Essa intensidade foi sentida especialmente em Santa Cruz, onde prosperaram os chamados comitês cívicos, organizações de moradores e de sindicatos que estiveram na linha de frente dos protestos contra o ex-presidente e que foram decisivas em sua queda. O protagonismo desses grupos liderados pelo católico radical Luis Fernando Camacho é outro reflexo do legado de Morales. Também lá, tudo gira, ou girava, em torno dele. Ainda que fosse para condená-lo como “ditador”, “Maquiavélico” e “narcotraficante”. Esses insultos fazem parte de um relato que se alimentou da elevada polarização social e das tentativas do ex-mandatário de se perpetuar no poder. O repúdio que sua figura ainda desperta em certos setores é tamanho que muitos não acreditam que tenha realmente ido e que pode voltar do México a qualquer momento.

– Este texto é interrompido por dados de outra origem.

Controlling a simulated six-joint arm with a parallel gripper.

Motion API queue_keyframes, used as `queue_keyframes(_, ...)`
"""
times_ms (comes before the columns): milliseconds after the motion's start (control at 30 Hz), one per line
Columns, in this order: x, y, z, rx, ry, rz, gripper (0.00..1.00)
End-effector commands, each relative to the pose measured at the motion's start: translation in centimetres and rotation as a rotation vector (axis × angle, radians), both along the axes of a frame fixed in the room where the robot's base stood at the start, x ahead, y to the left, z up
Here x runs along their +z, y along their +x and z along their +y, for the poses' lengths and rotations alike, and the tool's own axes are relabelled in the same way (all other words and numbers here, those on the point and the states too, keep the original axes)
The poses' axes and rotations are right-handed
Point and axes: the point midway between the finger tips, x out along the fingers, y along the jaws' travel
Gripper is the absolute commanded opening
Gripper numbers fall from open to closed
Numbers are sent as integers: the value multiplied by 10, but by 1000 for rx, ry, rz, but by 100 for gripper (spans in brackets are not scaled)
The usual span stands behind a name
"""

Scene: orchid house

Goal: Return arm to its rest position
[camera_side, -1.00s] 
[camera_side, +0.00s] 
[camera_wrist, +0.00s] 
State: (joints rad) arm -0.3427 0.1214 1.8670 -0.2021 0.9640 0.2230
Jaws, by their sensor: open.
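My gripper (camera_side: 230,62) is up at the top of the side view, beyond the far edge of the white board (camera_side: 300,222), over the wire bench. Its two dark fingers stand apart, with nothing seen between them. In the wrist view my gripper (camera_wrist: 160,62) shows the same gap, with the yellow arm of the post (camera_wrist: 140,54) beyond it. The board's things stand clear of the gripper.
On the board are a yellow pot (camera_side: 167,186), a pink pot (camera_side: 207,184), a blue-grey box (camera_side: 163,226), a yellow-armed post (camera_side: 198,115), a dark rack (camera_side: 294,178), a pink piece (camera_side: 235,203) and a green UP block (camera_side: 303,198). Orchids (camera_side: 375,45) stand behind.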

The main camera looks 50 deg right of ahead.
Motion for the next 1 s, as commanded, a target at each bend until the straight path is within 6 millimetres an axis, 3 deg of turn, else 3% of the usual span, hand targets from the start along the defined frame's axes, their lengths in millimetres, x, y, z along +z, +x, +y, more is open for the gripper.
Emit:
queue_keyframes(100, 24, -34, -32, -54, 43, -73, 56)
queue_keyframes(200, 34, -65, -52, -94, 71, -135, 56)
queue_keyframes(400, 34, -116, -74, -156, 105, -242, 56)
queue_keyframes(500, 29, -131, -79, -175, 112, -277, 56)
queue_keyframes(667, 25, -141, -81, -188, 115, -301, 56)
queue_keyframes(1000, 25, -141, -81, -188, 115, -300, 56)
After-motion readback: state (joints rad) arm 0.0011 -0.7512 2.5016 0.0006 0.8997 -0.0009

Evo Morales afirmou nessa semana que quer retornar ao seu país. Colocou diversas condicionais na conversa com o EL PAÍS. “Se for para pacificar...”, “se minha experiência servir para alguma coisa”. O Governo de Andrés Manuel López Obrador deu asilo político por razões humanitárias a Morales e o protege desde então. O hermetismo sobre “as instalações oficiais” em que ele se encontra é total. O líder boliviano se movimenta com uma mobilização de segurança maior do que a de qualquer dirigente mexicano, sempre acompanhado por sua ministra da Saúde e ex-presidenta do Congresso, Gabriela Montaño. Álvaro Garcia Linera, seu vice-presidente, também asilado no México, é o que menos aparece. Atribuem a ele o controle à distância enquanto Morales comparece aos atos organizados e dá entrevistas denunciando um “golpe de Estado”.

Jeanine Áñez, a presidente interina, alertou na sexta-feira que se ele decidir voltar enfrentará a Justiça ainda que afirme que não deseja revanchismo e perseguição, mas vários gestos de seus ministros demonstraram o contrário, como as palavras do novo ministro do Governo, que ameaçou “caçar” o ex-ministro da Presidência. Os primeiros dias do Governo interino também se inserem nesse clima de radicalização extrema. De um país partido em dois.